◆ Provided material
__________________________________________________
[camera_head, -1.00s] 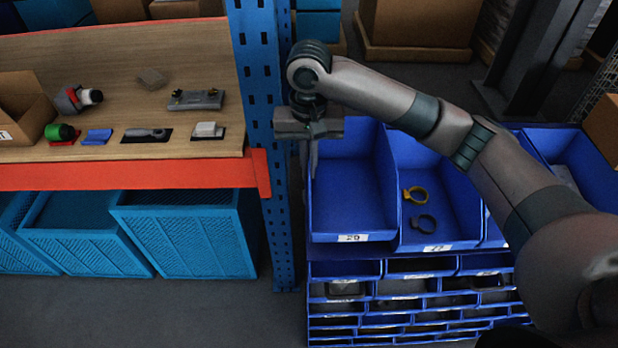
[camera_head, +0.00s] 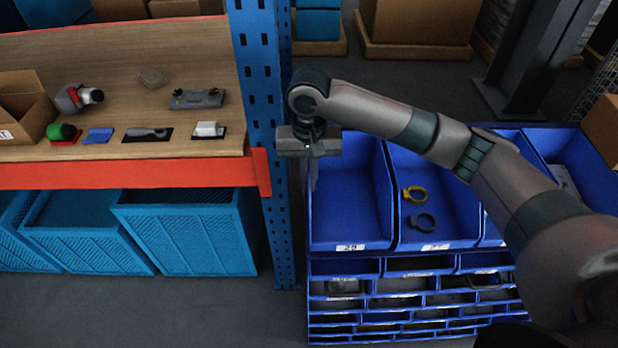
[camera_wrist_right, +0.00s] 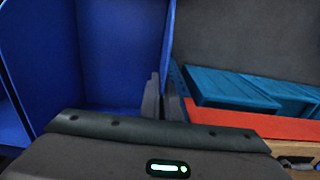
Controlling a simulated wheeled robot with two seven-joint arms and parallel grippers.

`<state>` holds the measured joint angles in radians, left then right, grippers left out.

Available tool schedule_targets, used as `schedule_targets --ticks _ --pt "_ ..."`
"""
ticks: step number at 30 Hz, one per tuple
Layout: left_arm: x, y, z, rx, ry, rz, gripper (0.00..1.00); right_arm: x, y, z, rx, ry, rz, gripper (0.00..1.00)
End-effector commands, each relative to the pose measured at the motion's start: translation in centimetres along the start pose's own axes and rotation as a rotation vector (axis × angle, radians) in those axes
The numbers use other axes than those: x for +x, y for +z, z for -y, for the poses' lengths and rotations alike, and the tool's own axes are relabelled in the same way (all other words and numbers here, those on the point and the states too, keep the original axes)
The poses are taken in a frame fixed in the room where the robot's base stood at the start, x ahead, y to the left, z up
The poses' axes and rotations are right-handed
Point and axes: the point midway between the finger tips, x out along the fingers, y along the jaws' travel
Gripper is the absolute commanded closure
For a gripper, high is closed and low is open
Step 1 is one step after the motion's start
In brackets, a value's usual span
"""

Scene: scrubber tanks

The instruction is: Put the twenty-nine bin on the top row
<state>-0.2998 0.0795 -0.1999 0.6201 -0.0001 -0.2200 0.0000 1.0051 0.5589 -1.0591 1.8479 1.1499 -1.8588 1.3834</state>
__________________________________________________
◆ Problem requirements
From the material above, gather all lines that include the string "motion" and copy them.

◆ Exercise response
End-effector commands, each relative to the pose measured at the motion's start: translation in centimetres along the start pose's own axes and rotation as a rotation vector (axis × angle, radians) in those axes
Step 1 is one step after the motion's start

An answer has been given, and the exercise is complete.